Co-hosts Sri Lanka are the only other team to have done so, announcing a 25-member preliminary squad. Changes can be made later, which means the five-match series against New Zealand next month might have a role to play still.
If India win the World Cup in February-March, then the team will be seen as an inspired selection. If they don’t, the air will be full of ‘I-told-you-so’, and recriminations.
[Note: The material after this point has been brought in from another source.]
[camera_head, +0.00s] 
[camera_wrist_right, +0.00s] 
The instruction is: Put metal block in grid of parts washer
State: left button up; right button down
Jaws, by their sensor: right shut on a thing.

The selectors, of course pick the team before the event, the criticism comes in hindsight.
Not a science
Team selection is not a science because cricket is not only about numbers (if that were the case, a calculator could pick the team based solely on averages and strike-rates). Importantly, selectors make judgement calls. An enduring cliché is: form is temporary, class is permanent. And this is where there is a fundamental divide between team selection for Tests and T20. Class carries greater weight in the longer game, but, as Shubman Gill (among others) has discovered, in T20 form trumps all. Gill is a world-class player, and India’s best batter, but he hasn’t made a 50 in T20I this year.
You could assume that in Test cricket he would play himself into form, as he did so brilliantly on the last England tour where he made his first century outside the subcontinent, and then added another three. But T20 doesn’t look for balance in the Test match sense.
It looks to manage uncertainty, and to have both captain Suryakumar Yadav and vice-captain Gill struggling ahead of the competition might be a compromise too far.
As former England batter and selector Ed Smith has pointed out, T20 is a game of restrictions.
A team plays just 120 deliveries, bowlers can send down only four overs each, there are field restrictions and time limits. T20, which began as a game of possible strokes made consistently has evolved into one of implausible strokes. It hasn’t changed in one sense — see ball hit ball was the original philosophy and that remains — but is unrecognisable in another, in how these shots are made.
Plan and counter-plan
This change has been led by the franchise leagues around the world. Every plan quickly finds a counter-plan among analysts in the opposition. The trick, then, is to break pattern, to become unpredictable and surprise the rivals.
A ‘balanced’ team in a Test match sense might not be a team capable of winning. Sometimes lopsidedness might be the answer. Every team needs a disruptor, a player who is capable of inventing shots spontaneously and is given the confidence by the management to override failures. ‘Balance’ suggests harmony, but often means compromise. India’s young players show a fearlessness and lack of selfishness that the team was once famous for, and this has taken them to the top of the rankings.
Intriguing format
T20 is an intriguing format. What works in one season or tournament might not work at another. Selectors have to be constantly ahead of the curve; specialist selectors might be the norm soon.
Arguments about selection are seldom about cricket, though.
They are about belief — the belief that somewhere, just outside the team, is a player who would have made all the difference. In a game built on glorious uncertainty, that might be the most comforting constant of all.